La Resurrección de Cristo es la corona de su obra, la última garantía de que El era realmente Hijo de Dios. Cuando estaba pendiente en la cruz, sus enemigos se burlaban de El con estas palabras: «A otros ha salvado, y no puede salvarse a sí mismo; si es el Rey de Israel, baje ahora de la cruz y creeremos en él» (Mt 27,42). Pues bien, Cristo da una prueba aún mayor de su divinidad. No baja de la cruz, sino que sale vivo del sepulcro sellado.
Es domingo por la noche, noche de Pascua. Los Apóstoles están reunidos; no faltan más que dos: Judas, el desgraciado traidor, y Tomás. No sabemos dónde estaba Tomás. El ambiente es de oración, de preocupación. El cadáver de Cristo ha desaparecido; los príncipes de los sacerdotes han hecho correr por toda la ciudad la noticia de que los discípulos lo habían robado. No es prudente salir a la calle en tales circunstancias. Sólo puede tranquilizarlos el tener la puerta cerrada. ¿Qué sucederá ahora? ¿Qué será de los planes de Cristo? ¿Cómo van a conquistar el mundo estos pescadores tan temerosos?
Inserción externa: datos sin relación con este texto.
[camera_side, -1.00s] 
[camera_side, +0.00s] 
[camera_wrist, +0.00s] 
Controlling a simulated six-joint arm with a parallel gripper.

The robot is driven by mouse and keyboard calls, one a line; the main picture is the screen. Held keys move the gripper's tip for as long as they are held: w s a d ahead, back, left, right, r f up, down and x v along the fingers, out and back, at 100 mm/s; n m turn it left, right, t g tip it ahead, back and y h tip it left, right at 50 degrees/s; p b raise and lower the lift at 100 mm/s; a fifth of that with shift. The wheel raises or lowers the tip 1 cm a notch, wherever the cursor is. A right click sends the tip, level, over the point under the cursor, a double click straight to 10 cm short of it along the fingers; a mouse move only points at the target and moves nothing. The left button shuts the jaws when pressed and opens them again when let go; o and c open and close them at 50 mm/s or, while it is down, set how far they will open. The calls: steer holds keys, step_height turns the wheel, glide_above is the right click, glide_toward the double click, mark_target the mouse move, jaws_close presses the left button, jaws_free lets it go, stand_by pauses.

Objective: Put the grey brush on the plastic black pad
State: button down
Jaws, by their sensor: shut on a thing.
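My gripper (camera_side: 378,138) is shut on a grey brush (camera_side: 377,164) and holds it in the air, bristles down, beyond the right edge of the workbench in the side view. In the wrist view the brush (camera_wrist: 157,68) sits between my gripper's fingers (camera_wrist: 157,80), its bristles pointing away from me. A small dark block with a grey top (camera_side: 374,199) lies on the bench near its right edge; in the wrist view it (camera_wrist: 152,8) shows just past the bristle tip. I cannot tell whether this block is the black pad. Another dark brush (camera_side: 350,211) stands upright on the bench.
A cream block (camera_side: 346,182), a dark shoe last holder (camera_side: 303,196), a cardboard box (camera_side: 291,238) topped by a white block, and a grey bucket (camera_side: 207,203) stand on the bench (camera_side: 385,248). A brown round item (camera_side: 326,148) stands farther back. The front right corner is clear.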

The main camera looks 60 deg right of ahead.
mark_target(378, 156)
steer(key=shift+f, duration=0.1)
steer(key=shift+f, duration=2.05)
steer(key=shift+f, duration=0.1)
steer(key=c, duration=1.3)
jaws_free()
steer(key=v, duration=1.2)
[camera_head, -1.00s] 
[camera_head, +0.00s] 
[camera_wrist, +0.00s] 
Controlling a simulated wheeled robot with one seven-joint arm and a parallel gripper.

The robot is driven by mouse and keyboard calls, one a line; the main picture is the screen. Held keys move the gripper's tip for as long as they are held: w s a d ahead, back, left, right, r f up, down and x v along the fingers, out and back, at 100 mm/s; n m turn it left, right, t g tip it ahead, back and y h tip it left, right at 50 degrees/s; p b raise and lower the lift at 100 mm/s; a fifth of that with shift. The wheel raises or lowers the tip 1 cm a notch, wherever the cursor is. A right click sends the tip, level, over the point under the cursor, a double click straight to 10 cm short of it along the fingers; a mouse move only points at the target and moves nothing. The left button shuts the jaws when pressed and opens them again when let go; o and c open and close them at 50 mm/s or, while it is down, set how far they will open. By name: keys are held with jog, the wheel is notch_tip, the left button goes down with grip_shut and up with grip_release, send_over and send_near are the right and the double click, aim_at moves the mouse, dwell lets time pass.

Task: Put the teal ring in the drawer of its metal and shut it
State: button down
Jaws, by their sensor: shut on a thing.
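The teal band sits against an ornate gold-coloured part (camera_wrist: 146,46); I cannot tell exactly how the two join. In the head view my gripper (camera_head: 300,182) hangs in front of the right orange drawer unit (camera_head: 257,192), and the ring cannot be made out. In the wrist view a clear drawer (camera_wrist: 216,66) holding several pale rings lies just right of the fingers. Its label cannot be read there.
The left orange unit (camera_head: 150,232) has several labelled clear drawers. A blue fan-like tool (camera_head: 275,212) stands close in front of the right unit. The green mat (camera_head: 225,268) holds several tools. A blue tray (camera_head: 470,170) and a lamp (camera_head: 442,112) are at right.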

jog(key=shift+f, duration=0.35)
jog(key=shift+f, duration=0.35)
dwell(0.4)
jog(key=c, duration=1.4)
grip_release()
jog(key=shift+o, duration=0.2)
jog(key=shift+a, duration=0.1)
Y entonces..., entonces... aparece de repente Cristo. Las puertas permanecen cerradas; pero Cristo está allí, en medio de ellos. «¡Soy yo, no temáis!» Como si dijera: «Se acabó el temor y el pesimismo. Soy yo, vivo. Yo, que necesito soldados y mártires que me confiesen delante del mundo.»
Y «se llenaron de gozo los discípulos al ver al Señor» (Jn 20,20) —dice la Sagrada Escritura— y una nueva fuerza invadió sus espíritus decaídos.
Y desde entonces la figura gloriosa del Cristo resucitado es la fuente de nuevas fuerzas también para nosotros.
Millones de fieles repiten a diario jubilosamente este artículo de nuestro Credo: «Al tercer día resucitó de entre los muertos...».
Sí; Cristo vive. Cristo es una realidad viva. No es leyenda; no es un mito, no es un símbolo. El mismo Cristo que andaba por los caminos de la Palestina, sigue andando aun hoy por los caminos del mundo. El mismo Cristo, que hace mil novecientos años habló a los habitantes de Tierra Santa, nos habla aun hoy día con la palma de la victoria alcanzada sobre la muerte: nos habla, nos consuela, nos conforta, nos ilumina y ayuda..., nos espera en la patria eterna.
Durante meses, el frío invierno ha tenido aprisionada la tierra; pero he ahí que hoy brota por doquier la pujante fuerza de la vida primaveral. Encerraron en un sepulcro de piedra a Cristo muerto; mas hoy resucita para una vida nueva. También yo, cuando muera y sea sepultado, resucitaré para la primavera eterna.
Este es el dulce consuelo del milagro pascual.